## PROBLEM TO WORK ON
Retype, word for word, the lines from the first line of the entries through the line that holds "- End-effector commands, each"; leave out the pictures.

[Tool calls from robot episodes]

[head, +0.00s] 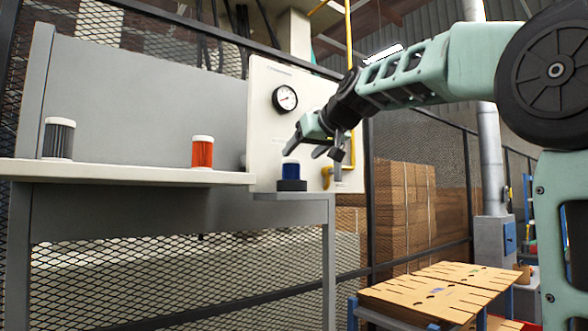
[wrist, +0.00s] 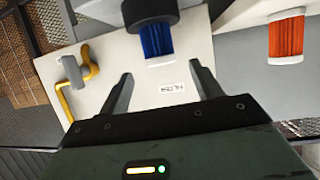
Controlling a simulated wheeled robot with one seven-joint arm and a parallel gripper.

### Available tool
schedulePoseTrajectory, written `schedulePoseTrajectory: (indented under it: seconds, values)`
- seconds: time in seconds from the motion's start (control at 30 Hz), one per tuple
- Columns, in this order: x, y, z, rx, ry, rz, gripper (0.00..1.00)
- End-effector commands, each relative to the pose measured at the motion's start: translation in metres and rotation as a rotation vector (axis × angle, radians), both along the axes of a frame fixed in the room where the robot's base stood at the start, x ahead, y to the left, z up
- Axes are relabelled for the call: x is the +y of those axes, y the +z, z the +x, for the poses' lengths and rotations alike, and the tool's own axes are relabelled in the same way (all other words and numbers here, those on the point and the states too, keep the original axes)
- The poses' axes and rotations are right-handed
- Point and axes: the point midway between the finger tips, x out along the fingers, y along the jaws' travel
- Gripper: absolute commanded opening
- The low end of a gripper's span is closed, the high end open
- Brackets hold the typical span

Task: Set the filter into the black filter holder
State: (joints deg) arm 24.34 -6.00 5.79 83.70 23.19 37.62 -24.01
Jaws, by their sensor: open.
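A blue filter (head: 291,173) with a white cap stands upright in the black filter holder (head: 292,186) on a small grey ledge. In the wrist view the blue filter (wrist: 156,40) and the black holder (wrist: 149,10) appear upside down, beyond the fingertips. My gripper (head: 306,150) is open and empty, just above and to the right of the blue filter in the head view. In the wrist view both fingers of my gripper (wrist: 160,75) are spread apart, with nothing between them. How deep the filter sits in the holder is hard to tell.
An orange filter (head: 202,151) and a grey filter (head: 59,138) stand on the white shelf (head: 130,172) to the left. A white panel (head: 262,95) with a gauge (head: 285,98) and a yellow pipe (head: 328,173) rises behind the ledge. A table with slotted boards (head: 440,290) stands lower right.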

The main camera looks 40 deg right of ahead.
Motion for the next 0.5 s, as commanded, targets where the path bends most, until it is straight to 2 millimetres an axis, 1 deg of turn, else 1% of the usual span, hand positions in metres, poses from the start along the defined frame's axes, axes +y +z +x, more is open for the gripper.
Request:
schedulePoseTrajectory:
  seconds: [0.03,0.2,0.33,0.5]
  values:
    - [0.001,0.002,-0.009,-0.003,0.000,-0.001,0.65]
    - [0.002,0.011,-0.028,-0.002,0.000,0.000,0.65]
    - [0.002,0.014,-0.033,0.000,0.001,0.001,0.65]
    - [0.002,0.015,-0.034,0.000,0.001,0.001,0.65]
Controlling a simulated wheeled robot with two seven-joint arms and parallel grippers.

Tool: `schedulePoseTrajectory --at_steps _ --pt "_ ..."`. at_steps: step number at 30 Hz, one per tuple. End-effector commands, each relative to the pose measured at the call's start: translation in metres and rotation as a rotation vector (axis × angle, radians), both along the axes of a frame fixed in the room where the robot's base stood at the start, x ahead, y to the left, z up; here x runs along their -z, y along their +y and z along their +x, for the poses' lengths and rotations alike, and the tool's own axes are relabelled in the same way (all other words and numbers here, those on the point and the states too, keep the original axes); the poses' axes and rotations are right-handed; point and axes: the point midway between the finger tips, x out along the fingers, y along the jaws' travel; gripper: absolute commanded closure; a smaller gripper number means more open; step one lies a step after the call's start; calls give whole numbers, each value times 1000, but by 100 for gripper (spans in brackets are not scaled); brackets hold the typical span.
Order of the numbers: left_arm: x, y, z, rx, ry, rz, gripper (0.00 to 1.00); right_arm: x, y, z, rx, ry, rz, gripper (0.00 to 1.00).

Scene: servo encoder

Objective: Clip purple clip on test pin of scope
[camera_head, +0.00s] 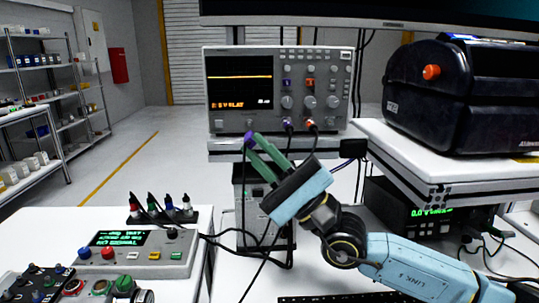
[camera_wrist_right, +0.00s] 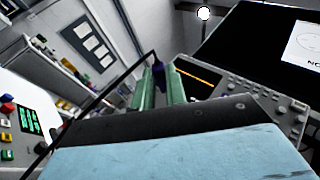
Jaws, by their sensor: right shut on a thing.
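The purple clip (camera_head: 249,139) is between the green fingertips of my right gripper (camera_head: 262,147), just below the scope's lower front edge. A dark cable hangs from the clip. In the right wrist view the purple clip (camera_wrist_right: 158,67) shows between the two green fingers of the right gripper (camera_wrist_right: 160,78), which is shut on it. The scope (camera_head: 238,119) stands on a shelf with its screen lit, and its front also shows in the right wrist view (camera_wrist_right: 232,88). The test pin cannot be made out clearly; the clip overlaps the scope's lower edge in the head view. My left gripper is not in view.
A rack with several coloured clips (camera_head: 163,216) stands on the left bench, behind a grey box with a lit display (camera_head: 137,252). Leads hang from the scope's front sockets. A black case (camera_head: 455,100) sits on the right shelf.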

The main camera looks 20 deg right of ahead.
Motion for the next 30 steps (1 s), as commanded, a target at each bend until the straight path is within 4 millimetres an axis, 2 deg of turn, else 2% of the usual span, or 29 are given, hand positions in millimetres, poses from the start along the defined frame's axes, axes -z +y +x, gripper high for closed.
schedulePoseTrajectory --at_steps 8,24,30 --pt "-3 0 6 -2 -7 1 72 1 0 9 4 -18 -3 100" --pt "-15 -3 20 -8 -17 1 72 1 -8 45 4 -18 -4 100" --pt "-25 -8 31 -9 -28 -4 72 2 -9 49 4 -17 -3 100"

## WRITTEN RESPONSE
[head, +0.00s] 
[wrist, +0.00s] 
Controlling a simulated wheeled robot with one seven-joint arm and a parallel gripper.

### Available tool
schedulePoseTrajectory, written `schedulePoseTrajectory: (indented under it: seconds, values)`
- seconds: time in seconds from the motion's start (control at 30 Hz), one per tuple
- Columns, in this order: x, y, z, rx, ry, rz, gripper (0.00..1.00)
- End-effector commands, each relative to the pose measured at the motion's start: translation in metres and rotation as a rotation vector (axis × angle, radians), both along the axes of a frame fixed in the room where the robot's base stood at the start, x ahead, y to the left, z up

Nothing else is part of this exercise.